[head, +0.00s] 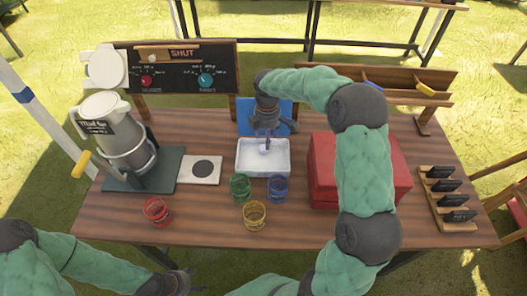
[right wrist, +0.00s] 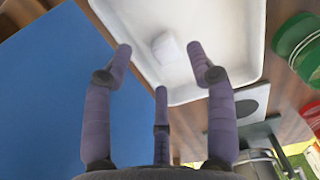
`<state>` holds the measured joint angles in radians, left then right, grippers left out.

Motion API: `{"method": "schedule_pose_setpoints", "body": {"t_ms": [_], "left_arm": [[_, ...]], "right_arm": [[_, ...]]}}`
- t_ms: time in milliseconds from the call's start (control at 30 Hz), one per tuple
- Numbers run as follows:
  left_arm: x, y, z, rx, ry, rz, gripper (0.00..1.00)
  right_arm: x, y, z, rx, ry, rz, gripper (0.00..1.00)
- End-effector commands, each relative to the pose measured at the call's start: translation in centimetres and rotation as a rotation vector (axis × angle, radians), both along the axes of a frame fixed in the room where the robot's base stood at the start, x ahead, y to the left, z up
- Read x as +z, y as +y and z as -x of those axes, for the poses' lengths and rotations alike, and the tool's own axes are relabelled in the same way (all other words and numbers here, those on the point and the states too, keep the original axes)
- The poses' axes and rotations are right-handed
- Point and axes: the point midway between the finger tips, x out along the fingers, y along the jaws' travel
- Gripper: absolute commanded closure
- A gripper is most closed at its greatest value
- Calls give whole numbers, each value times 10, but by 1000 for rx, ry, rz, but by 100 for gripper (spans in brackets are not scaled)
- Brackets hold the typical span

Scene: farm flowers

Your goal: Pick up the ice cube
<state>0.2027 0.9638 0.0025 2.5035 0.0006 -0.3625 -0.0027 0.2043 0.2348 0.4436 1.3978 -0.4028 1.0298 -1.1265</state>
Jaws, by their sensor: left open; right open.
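The ice cube (right wrist: 169,47) is a pale, whitish block lying in the white tray (right wrist: 250,40) in the right wrist view. In the head view the ice cube (head: 265,148) shows faintly in the tray (head: 262,170), just in front of my right gripper (head: 267,132). The right gripper is open and points down over the tray's back part. In the right wrist view its fingers (right wrist: 160,62) are spread, with nothing between them, and the cube lies just beyond their tips. My left gripper (head: 178,284) is open and empty near the table's front edge.
Green (head: 240,186), blue (head: 277,188) and yellow (head: 254,214) glasses stand before the tray, a red glass (head: 156,210) farther left. A red box (head: 322,165) stands right of the tray, partly behind my arm. A blender-like machine (head: 125,140) stands left, a blue board (head: 247,112) behind the tray.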

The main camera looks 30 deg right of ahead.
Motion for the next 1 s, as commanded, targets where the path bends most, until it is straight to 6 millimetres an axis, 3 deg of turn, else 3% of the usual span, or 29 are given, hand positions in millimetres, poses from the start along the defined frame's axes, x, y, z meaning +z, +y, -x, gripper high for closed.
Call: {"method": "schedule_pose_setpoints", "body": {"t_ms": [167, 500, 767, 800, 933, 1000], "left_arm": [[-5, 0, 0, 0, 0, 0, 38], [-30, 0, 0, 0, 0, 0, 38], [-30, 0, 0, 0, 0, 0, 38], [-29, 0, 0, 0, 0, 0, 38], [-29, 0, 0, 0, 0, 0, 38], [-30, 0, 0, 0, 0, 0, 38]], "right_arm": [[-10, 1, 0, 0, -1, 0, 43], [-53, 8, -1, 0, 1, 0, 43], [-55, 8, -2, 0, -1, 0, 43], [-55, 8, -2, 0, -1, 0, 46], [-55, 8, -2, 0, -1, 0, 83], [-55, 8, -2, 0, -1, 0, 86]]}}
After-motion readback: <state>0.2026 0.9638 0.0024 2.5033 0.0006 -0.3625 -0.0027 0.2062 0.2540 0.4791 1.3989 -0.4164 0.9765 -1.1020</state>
########################################
| Set task |
Give back exactly the lines running from the line that contains "- Point and" through the line that contains "<state>0.2027 0.9638 0.0025", and nothing outside them.

| Answer to the exercise |
- Point and axes: the point midway between the finger tips, x out along the fingers, y along the jaws' travel
- Gripper: absolute commanded closure
- A gripper is most closed at its greatest value
- Calls give whole numbers, each value times 10, but by 1000 for rx, ry, rz, but by 100 for gripper (spans in brackets are not scaled)
- Brackets hold the typical span

Scene: farm flowers

Your goal: Pick up the ice cube
<state>0.2027 0.9638 0.0025 2.5035 0.0006 -0.3625 -0.0027 0.2043 0.2348 0.4436 1.3978 -0.4028 1.0298 -1.1265</state>

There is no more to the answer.